::: DATA FOR THIS TASK
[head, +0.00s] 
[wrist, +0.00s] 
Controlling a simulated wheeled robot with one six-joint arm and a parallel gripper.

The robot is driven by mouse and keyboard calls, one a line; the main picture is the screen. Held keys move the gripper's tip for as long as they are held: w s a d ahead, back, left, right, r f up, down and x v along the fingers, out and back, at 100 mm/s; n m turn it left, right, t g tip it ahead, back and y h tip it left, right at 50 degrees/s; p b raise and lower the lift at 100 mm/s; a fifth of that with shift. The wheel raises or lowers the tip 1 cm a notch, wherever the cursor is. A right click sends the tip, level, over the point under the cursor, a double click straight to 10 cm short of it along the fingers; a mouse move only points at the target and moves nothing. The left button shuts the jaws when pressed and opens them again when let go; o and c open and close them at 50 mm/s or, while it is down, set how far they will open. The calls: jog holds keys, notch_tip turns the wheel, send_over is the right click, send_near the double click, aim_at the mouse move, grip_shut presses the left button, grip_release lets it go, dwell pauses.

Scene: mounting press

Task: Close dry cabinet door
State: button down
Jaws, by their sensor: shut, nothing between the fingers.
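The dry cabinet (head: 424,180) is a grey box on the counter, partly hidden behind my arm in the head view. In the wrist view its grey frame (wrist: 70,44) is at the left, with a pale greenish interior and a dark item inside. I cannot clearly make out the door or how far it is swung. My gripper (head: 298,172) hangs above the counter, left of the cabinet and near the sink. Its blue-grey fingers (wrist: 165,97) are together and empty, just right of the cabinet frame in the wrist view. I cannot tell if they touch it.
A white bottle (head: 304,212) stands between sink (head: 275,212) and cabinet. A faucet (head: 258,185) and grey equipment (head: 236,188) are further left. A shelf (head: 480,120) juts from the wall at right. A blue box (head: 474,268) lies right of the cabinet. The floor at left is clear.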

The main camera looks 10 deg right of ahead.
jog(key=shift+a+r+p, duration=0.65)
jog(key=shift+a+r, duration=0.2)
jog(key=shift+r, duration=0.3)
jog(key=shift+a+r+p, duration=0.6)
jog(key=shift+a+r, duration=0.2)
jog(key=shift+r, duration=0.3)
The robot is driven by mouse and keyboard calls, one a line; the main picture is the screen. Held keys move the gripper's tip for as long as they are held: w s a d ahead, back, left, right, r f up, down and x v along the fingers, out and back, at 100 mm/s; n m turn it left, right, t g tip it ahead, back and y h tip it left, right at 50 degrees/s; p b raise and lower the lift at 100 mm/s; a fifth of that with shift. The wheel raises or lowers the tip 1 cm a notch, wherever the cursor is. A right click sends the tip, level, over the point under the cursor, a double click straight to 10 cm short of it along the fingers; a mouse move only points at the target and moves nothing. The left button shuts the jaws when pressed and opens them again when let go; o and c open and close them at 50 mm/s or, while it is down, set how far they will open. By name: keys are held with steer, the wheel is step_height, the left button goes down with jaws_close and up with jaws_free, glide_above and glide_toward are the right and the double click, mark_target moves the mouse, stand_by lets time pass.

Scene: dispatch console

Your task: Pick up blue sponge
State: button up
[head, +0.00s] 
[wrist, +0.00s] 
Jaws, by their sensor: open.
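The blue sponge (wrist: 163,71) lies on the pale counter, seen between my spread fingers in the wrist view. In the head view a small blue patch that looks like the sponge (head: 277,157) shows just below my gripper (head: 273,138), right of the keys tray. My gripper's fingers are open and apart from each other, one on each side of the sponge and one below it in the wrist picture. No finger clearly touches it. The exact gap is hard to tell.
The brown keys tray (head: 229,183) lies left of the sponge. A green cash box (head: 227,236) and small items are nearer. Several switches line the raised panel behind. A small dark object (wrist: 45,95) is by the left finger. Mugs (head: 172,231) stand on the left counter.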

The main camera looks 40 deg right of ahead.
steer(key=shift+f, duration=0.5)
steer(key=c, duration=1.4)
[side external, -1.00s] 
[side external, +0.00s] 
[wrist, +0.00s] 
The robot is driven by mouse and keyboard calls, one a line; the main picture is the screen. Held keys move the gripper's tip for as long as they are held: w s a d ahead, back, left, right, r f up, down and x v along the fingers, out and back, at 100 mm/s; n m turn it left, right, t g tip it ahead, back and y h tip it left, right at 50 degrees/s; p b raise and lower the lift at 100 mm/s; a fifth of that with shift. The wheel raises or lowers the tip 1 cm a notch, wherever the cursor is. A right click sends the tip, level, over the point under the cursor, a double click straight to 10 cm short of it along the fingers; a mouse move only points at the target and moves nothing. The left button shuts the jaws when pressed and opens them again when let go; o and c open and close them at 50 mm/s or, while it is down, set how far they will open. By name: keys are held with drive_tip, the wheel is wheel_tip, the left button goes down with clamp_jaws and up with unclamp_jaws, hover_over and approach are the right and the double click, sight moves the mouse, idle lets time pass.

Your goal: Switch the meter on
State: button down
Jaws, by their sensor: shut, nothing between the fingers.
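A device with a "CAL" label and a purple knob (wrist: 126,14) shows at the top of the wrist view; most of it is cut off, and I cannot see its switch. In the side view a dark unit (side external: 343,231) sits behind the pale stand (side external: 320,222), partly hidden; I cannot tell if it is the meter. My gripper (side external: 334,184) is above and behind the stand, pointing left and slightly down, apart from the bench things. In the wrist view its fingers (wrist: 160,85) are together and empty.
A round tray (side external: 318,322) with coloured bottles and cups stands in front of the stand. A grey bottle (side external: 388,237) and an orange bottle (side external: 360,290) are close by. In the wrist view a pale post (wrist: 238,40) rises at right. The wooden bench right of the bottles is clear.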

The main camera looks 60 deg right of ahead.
::::::
INSTRUCTIONS FOR THE TASK: Return the full listing, character for character.

FINAL ANSWER:
[head, +0.00s] 
[wrist, +0.00s] 
Controlling a simulated wheeled robot with one six-joint arm and a parallel gripper.

The robot is driven by mouse and keyboard calls, one a line; the main picture is the screen. Held keys move the gripper's tip for as long as they are held: w s a d ahead, back, left, right, r f up, down and x v along the fingers, out and back, at 100 mm/s; n m turn it left, right, t g tip it ahead, back and y h tip it left, right at 50 degrees/s; p b raise and lower the lift at 100 mm/s; a fifth of that with shift. The wheel raises or lowers the tip 1 cm a notch, wherever the cursor is. A right click sends the tip, level, over the point under the cursor, a double click straight to 10 cm short of it along the fingers; a mouse move only points at the target and moves nothing. The left button shuts the jaws when pressed and opens them again when let go; o and c open and close them at 50 mm/s or, while it is down, set how far they will open. The calls: jog holds keys, notch_tip turns the wheel, send_over is the right click, send_near the double click, aim_at the mouse move, grip_shut presses the left button, grip_release lets it go, dwell pauses.

Scene: mounting press

Task: Close dry cabinet door
State: button down
Jaws, by their sensor: shut, nothing between the fingers.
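The dry cabinet (head: 424,180) is a grey box on the counter, partly hidden behind my arm in the head view. In the wrist view its grey frame (wrist: 70,44) is at the left, with a pale greenish interior and a dark item inside. I cannot clearly make out the door or how far it is swung. My gripper (head: 298,172) hangs above the counter, left of the cabinet and near the sink. Its blue-grey fingers (wrist: 165,97) are together and empty, just right of the cabinet frame in the wrist view. I cannot tell if they touch it.
A white bottle (head: 304,212) stands between sink (head: 275,212) and cabinet. A faucet (head: 258,185) and grey equipment (head: 236,188) are further left. A shelf (head: 480,120) juts from the wall at right. A blue box (head: 474,268) lies right of the cabinet. The floor at left is clear.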

The main camera looks 10 deg right of ahead.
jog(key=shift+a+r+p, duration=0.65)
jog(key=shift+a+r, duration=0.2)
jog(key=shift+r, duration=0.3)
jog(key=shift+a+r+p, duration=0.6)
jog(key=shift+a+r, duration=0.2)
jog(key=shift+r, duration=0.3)
The robot is driven by mouse and keyboard calls, one a line; the main picture is the screen. Held keys move the gripper's tip for as long as they are held: w s a d ahead, back, left, right, r f up, down and x v along the fingers, out and back, at 100 mm/s; n m turn it left, right, t g tip it ahead, back and y h tip it left, right at 50 degrees/s; p b raise and lower the lift at 100 mm/s; a fifth of that with shift. The wheel raises or lowers the tip 1 cm a notch, wherever the cursor is. A right click sends the tip, level, over the point under the cursor, a double click straight to 10 cm short of it along the fingers; a mouse move only points at the target and moves nothing. The left button shuts the jaws when pressed and opens them again when let go; o and c open and close them at 50 mm/s or, while it is down, set how far they will open. By name: keys are held with steer, the wheel is step_height, the left button goes down with jaws_close and up with jaws_free, glide_above and glide_toward are the right and the double click, mark_target moves the mouse, stand_by lets time pass.

Scene: dispatch console

Your task: Pick up blue sponge
State: button up
[head, +0.00s] 
[wrist, +0.00s] 
Jaws, by their sensor: open.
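The blue sponge (wrist: 163,71) lies on the pale counter, seen between my spread fingers in the wrist view. In the head view a small blue patch that looks like the sponge (head: 277,157) shows just below my gripper (head: 273,138), right of the keys tray. My gripper's fingers are open and apart from each other, one on each side of the sponge and one below it in the wrist picture. No finger clearly touches it. The exact gap is hard to tell.
The brown keys tray (head: 229,183) lies left of the sponge. A green cash box (head: 227,236) and small items are nearer. Several switches line the raised panel behind. A small dark object (wrist: 45,95) is by the left finger. Mugs (head: 172,231) stand on the left counter.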

The main camera looks 40 deg right of ahead.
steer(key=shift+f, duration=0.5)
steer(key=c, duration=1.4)
[side external, -1.00s] 
[side external, +0.00s] 
[wrist, +0.00s] 
The robot is driven by mouse and keyboard calls, one a line; the main picture is the screen. Held keys move the gripper's tip for as long as they are held: w s a d ahead, back, left, right, r f up, down and x v along the fingers, out and back, at 100 mm/s; n m turn it left, right, t g tip it ahead, back and y h tip it left, right at 50 degrees/s; p b raise and lower the lift at 100 mm/s; a fifth of that with shift. The wheel raises or lowers the tip 1 cm a notch, wherever the cursor is. A right click sends the tip, level, over the point under the cursor, a double click straight to 10 cm short of it along the fingers; a mouse move only points at the target and moves nothing. The left button shuts the jaws when pressed and opens them again when let go; o and c open and close them at 50 mm/s or, while it is down, set how far they will open. By name: keys are held with drive_tip, the wheel is wheel_tip, the left button goes down with clamp_jaws and up with unclamp_jaws, hover_over and approach are the right and the double click, sight moves the mouse, idle lets time pass.

Your goal: Switch the meter on
State: button down
Jaws, by their sensor: shut, nothing between the fingers.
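A device with a "CAL" label and a purple knob (wrist: 126,14) shows at the top of the wrist view; most of it is cut off, and I cannot see its switch. In the side view a dark unit (side external: 343,231) sits behind the pale stand (side external: 320,222), partly hidden; I cannot tell if it is the meter. My gripper (side external: 334,184) is above and behind the stand, pointing left and slightly down, apart from the bench things. In the wrist view its fingers (wrist: 160,85) are together and empty.
A round tray (side external: 318,322) with coloured bottles and cups stands in front of the stand. A grey bottle (side external: 388,237) and an orange bottle (side external: 360,290) are close by. In the wrist view a pale post (wrist: 238,40) rises at right. The wooden bench right of the bottles is clear.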

The main camera looks 60 deg right of ahead.

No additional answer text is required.